Weiters, daß die Mehrheitsverhältnisse keineswegs so komfortabel von der Zweidrittelmehrheit entfernt waren, daß man jetzt mit Blick auf 2015 Entwarnung geben könnte und der Papst ohnehin selbst an ein qualifiziert ablehnendes Votum einer Bischofssynode nicht gebunden ist, was Papst Paul VI. 1967 mit der Missa Normativa und 1969 mit dem Novus Ordo Missae vorexerziert hat.
Das Problem, das am schwersten wiegt, betrifft aber eigentlich gar nicht die jetzt vergangene oder die bevorstehende Synode und ihr wahrscheinliches Resultat. Man muß nämlich folgendes sagen: Bisher hat das römische Lehramt an der klassischen katholischen Moraltheologie festgehalten, die sich auf das Naturrecht gründet und ihm in allem entspricht, in vielem aber auch nur direkt aus dem traditionellen katholischen Glauben abgeleitet werden kann, gerade in der Ehemoral. Katholische Moral ist eine Konsequenz aus dem katholischen Glauben. Seit Paul VI. und unter Johannes Paul II. hat man sozusagen aus dem konziliaren Glauben eine katholische Moral abgeleitet. Wenn Änderungen à la Kasper folgen, ist das eigentlich viel konsequenter, dann folgt aus dem ökumenisch-konziliaren Glauben eine ökumenisch-konziliare Moral.

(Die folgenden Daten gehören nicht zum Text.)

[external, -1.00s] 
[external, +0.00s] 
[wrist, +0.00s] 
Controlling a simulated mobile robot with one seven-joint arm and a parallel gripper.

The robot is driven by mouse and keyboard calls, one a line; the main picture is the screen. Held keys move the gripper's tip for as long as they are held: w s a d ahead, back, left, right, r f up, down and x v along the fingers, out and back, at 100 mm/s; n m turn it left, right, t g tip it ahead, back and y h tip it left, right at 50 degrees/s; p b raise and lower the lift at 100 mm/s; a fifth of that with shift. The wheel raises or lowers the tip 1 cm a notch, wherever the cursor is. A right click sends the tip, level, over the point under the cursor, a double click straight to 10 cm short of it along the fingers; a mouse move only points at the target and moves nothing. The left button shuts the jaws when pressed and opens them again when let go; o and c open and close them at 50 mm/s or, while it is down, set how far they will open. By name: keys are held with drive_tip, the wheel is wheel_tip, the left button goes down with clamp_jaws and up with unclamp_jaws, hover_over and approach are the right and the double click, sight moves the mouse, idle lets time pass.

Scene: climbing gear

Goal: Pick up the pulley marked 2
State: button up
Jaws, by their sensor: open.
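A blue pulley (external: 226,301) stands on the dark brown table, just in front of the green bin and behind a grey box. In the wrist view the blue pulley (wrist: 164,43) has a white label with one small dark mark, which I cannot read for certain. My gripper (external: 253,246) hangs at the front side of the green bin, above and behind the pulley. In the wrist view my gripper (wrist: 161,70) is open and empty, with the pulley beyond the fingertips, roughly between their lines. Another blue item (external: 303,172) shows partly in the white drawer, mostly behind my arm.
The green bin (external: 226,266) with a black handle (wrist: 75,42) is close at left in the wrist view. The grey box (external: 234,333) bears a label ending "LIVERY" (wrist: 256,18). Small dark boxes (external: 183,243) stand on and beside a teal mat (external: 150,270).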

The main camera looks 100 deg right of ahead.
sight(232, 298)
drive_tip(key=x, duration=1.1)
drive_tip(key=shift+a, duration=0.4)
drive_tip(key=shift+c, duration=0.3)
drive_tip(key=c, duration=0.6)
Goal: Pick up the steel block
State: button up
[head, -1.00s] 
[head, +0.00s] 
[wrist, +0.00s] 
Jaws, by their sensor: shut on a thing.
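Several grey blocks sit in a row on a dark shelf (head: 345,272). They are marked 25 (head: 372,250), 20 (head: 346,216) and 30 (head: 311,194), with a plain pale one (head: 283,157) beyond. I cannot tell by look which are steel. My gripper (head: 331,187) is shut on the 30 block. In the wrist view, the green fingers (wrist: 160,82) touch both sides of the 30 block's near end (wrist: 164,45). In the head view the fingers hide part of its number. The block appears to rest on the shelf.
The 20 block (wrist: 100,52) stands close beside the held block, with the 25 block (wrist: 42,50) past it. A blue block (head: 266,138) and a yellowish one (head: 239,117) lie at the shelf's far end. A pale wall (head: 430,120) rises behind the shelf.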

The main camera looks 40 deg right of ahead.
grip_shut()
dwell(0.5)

Das gravierendste Problem ist die Reaktion, die ich gestern erlebt habe. Die Konservativen wollen weiterhin eine konservative Interpretation des konziliaren Glaubens der traditionellen katholischen Morallehre und ‑praxis zuordnen, die Traditionalisten bestätigen vollumfänglich das Bild, das Papst Franziskus in seiner Abschlußansprache von ihnen gezeichnet hat, aber sie widerlegen auch seine These einer weitgehenden Gleichsetzung von katholischem Traditionalismus und Intellektualismus, denn sie können den katholischen Glauben und seine Glaubenspraxis offenbar eben nicht mehr intellektuell begründen, sobald sie dazu ihre gewohnten Erklärungsmuster aufgeben oder auch nur variieren müssen. Letzteres habe ich gestern versucht, sonst nichts. Wie soll man die Modernisten sonst widerlegen, wenn nicht so? Wie Menschen zum katholischen Glauben hinführen, wenn es nunmal Tatsache ist, daß das Naturrechtsargument außerhalb von Kreisen, die ihm sowieso zustimmen, nicht mehr überzeugt, nicht einmal mehr bekannt ist?